Below are some advantages of conducting an unmoderated usability study.
Natural product interactions. Without supervision while completing tasks in the product, they’re more likely to use the product naturally and intuitively. This leads to a more accurate understanding of the user’s experience in the real world.
More participants. It is a remote session, therefore is no boundries such as time zone and geography. This results in more participants.
Easier scheduling. Without time and location constrains, it makes the sechulding easier.
Inexpensive. Unmoderated studies are more cost-effective than moderated studies, since they don’t require a facilitator or physical location to conduct the study.
More privacy. If the usability study involves sensitive or personal topics, unmoderated setting can make participants feel more comfortable answering honestly and sharing their perspective, since they aren’t required to talk to anyone face-to-face.
Simple user journeys. Unmoderated usablity studies work well to test straightforward user journeys and simple features of a product, since participants don’t need a lot of guidance to complete tasks.
Unmoderated usability studies have some disadvantages too.
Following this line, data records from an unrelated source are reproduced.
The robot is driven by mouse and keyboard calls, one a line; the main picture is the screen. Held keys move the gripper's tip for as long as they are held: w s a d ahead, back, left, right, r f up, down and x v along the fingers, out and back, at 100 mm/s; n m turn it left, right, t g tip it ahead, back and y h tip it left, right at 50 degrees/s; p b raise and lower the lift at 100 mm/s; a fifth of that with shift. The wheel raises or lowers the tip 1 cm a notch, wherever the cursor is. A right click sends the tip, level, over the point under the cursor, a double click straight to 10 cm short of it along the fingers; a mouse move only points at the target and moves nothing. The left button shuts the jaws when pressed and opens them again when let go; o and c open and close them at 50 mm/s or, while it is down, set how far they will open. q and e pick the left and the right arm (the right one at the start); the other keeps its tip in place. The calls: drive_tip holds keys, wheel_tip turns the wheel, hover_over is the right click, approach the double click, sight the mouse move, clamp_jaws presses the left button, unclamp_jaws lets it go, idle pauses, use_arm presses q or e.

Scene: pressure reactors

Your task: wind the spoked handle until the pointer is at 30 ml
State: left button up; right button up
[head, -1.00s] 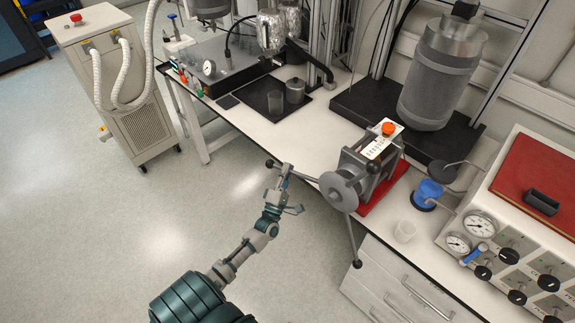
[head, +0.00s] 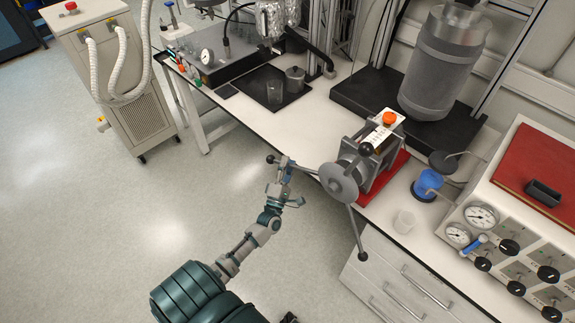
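The spoked handle (head: 339,183) is a grey hub with three spokes ending in black knobs, on the near side of a grey pump unit (head: 366,160). One spoke points left, one up-right, one down. The pump's white scale plate (head: 378,138) is on top, beside an orange button; its marks and pointer are too small to read. My left gripper (head: 292,182) is at the left spoke, inward of its knob. Its fingers look spread, one by the spoke and one lower right; contact is unclear. A small dark part at the bottom edge may be my right gripper (head: 289,318).
The pump stands on a red base (head: 388,180) at the bench edge. Drawers (head: 395,285) are below. Open floor lies left of the bench.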

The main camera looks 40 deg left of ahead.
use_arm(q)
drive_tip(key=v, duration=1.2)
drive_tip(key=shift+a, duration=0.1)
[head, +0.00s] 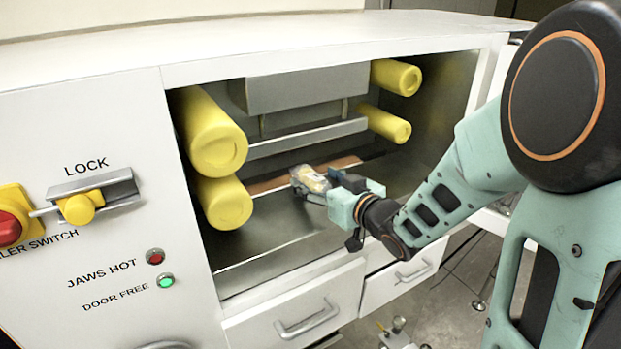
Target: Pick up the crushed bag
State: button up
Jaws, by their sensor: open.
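The crushed bag (312,180), a small crumpled clear and yellow packet, lies on the metal floor inside the machine's open bay, near the brownish strip. My gripper (333,187) reaches in from the right, with its fingers at the bag's right side. It is open. The fingers partly cover the bag's right end, and I cannot tell whether they touch it or stand around it.
Yellow rollers (215,140) stick out on the bay's left, and more yellow rollers (388,122) on its right. A metal jaw block (305,90) hangs above the bag. The lock (80,207) and a red switch (10,228) are on the left panel. The green door-free lamp (166,281) is lit.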

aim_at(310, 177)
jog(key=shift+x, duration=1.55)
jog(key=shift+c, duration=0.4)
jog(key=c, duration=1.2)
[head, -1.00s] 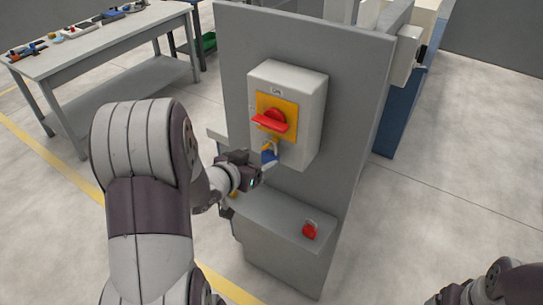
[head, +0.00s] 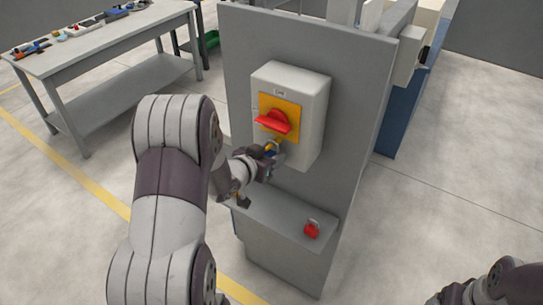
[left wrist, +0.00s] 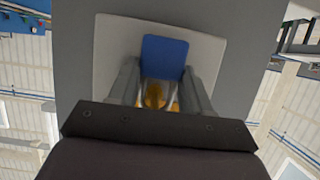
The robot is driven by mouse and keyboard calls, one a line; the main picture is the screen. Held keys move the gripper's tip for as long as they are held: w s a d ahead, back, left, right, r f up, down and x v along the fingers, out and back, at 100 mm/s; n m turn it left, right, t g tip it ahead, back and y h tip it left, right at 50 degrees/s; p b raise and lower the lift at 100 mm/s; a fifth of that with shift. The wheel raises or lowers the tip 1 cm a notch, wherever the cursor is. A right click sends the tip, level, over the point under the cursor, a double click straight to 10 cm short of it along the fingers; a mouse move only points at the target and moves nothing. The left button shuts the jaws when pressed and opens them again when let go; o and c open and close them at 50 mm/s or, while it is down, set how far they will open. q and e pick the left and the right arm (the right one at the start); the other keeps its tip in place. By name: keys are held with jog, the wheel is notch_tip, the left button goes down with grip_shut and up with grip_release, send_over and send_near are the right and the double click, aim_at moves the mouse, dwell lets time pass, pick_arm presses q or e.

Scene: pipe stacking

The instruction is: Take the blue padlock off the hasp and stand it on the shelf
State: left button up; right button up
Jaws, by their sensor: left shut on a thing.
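The blue padlock (left wrist: 165,57) is between the two fingers of my left gripper (left wrist: 160,88) in the left wrist view. That gripper is shut on it. In the head view only a sliver of the padlock's blue shows at my left gripper (head: 272,153), just below the red switch handle (head: 273,121). The metal shackle shows in the wrist view in front of yellow. I cannot tell whether it is still through the hasp. The grey shelf (head: 277,216) juts from the panel below the gripper. At the lower right, part of my right arm shows; its fingers are not clear.
A red padlock (head: 312,229) stands at the shelf's right end. The white switch box (head: 311,112) with a yellow plate is on the grey panel (head: 345,130). A workbench (head: 105,42) with small items stands at far left. The shelf's middle looks clear.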

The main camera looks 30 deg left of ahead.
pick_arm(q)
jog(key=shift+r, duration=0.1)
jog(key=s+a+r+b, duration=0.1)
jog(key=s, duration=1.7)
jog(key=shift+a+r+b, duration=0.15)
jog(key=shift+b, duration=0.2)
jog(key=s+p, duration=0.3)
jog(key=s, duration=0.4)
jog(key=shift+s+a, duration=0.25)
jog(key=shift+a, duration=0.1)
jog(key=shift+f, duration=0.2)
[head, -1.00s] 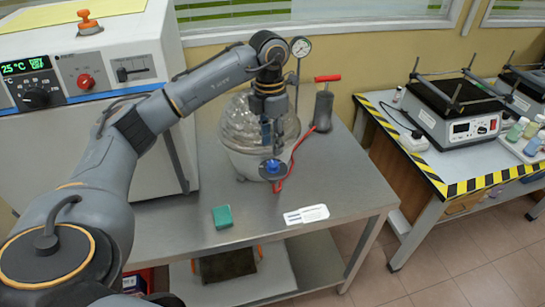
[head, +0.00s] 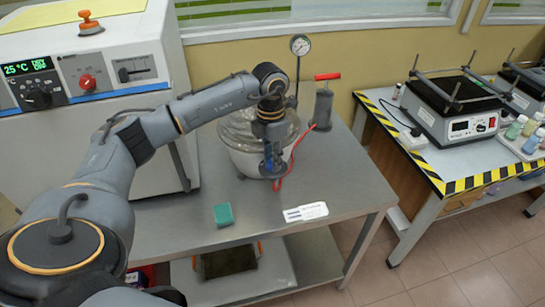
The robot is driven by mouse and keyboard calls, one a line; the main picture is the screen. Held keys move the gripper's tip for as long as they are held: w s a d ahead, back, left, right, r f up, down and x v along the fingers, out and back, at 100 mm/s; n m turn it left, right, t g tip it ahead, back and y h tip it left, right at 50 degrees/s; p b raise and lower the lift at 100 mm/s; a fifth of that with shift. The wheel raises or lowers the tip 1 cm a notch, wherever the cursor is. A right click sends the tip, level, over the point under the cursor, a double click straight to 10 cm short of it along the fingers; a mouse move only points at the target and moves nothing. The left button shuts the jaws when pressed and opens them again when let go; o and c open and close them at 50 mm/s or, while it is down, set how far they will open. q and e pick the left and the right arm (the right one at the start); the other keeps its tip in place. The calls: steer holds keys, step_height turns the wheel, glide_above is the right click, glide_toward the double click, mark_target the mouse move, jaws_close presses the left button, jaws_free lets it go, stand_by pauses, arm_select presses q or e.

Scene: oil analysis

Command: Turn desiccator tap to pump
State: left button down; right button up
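The glass desiccator (head: 236,130) stands on the steel table, partly hidden behind my left arm. Its blue tap (head: 266,168) is at the front of the vessel, with a red hose (head: 287,172) running from there towards the hand pump. My left gripper (head: 269,160) points down over the tap, its fingers at or very near it. The gripper covers most of the tap, so its handle direction and any contact are unclear. The hand pump (head: 323,108) with a red handle stands behind on the right. My right gripper is not in view.
A pressure gauge (head: 300,45) on a stand rises behind the desiccator. A green block (head: 223,215) and a white card (head: 305,212) lie on the table (head: 180,225) in front. An oven (head: 90,75) closes off the left side.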

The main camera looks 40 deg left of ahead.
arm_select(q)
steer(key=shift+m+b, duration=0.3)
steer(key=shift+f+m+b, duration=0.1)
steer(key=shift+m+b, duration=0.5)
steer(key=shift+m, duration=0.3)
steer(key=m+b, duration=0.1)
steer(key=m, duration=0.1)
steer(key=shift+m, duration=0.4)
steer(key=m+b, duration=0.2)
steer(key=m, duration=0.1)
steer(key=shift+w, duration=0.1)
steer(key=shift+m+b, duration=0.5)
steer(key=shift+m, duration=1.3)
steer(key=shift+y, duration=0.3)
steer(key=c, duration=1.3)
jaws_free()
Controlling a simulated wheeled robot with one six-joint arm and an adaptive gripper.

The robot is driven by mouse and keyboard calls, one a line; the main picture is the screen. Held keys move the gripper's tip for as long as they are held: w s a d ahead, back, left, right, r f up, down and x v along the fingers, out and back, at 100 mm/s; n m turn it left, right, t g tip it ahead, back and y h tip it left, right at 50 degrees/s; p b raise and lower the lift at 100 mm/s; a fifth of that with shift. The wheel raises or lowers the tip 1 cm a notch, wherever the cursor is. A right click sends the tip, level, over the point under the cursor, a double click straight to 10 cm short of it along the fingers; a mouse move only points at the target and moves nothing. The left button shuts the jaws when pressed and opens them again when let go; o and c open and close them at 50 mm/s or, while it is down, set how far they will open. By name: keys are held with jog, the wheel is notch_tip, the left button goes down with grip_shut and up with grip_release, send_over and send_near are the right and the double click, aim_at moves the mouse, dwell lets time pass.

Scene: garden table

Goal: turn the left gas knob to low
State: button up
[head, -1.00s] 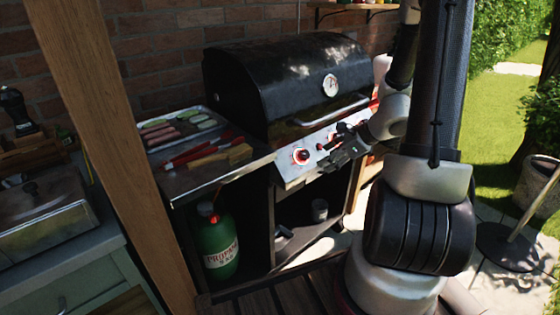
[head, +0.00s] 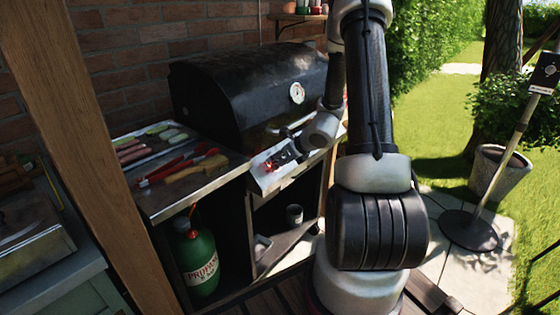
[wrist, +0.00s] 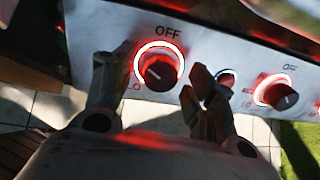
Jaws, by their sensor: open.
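The left gas knob (wrist: 160,72) is black inside a glowing red-white ring, with OFF printed above it and LO at its lower left. Its pointer direction is hard to make out. My gripper (wrist: 156,70) is open, with one finger on each side of this knob; I cannot tell whether either finger touches it. In the head view my gripper (head: 287,154) is at the left end of the grill's front panel (head: 267,181), partly covering the knob. A second knob (wrist: 278,92) with a lit ring is to the right, beyond the right finger.
The black grill lid (head: 240,95) is closed above the panel. The side shelf at left holds a food tray (head: 125,142), red tongs (head: 165,172) and a wooden-handled brush (head: 198,167). A green propane bottle (head: 197,262) stands below.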

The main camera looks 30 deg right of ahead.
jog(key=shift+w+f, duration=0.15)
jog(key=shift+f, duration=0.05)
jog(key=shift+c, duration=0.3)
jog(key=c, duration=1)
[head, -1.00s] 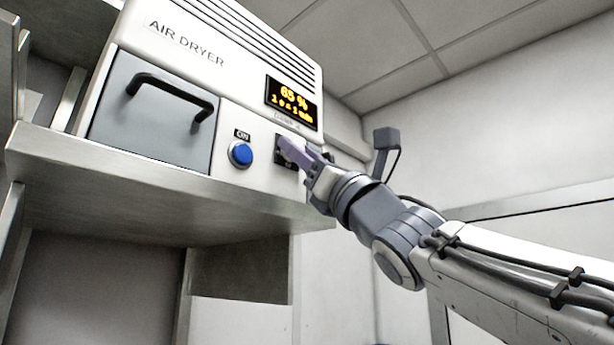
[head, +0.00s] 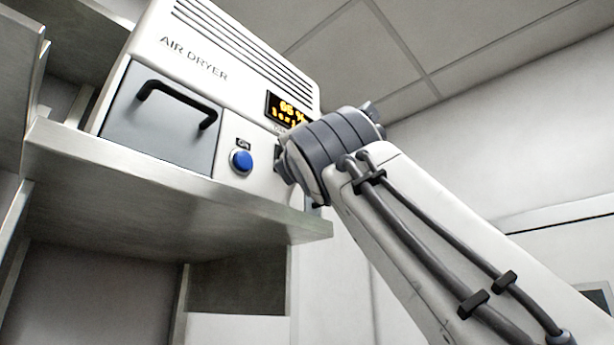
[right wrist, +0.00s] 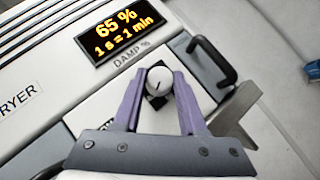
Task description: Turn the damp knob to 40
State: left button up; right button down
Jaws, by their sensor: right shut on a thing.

- No real-time support. If participants don’t understand the wording of the prompt or if they have technical difficulties, there is not one to provide support.
- No live follow-ups. There is no real-time follow-up questions or to clarify their feedback.
- Potential distractions. There is no control over the environment to ensure that participants focus on the tasks, which might result incomplete tasks.
- Possible privacy breaches. Sharing your design over a testing platform, which means that you have less control over your intellectual property.
- Inaccessiblity. The testing platform you use to conduct remote research might not be equally accessible to users with disabilities or people who use assistive technology.
- More datat to analyze. Potential for off topic and irrelevant converstation to your research.
- Simple user journeys only. Unmoderated studies are not great for testing complex user journeys beacuse if a user gets stuck with a complex prototype, there is no one to guide them through the process.
Start testing
The nature and purpose of research will help you to decide which method to conduct that will help you to improve your product as well as available time and budget. These advantages and disadvantages of both moderated and unmoderated usability study will further put on the right path when deciding which one to take.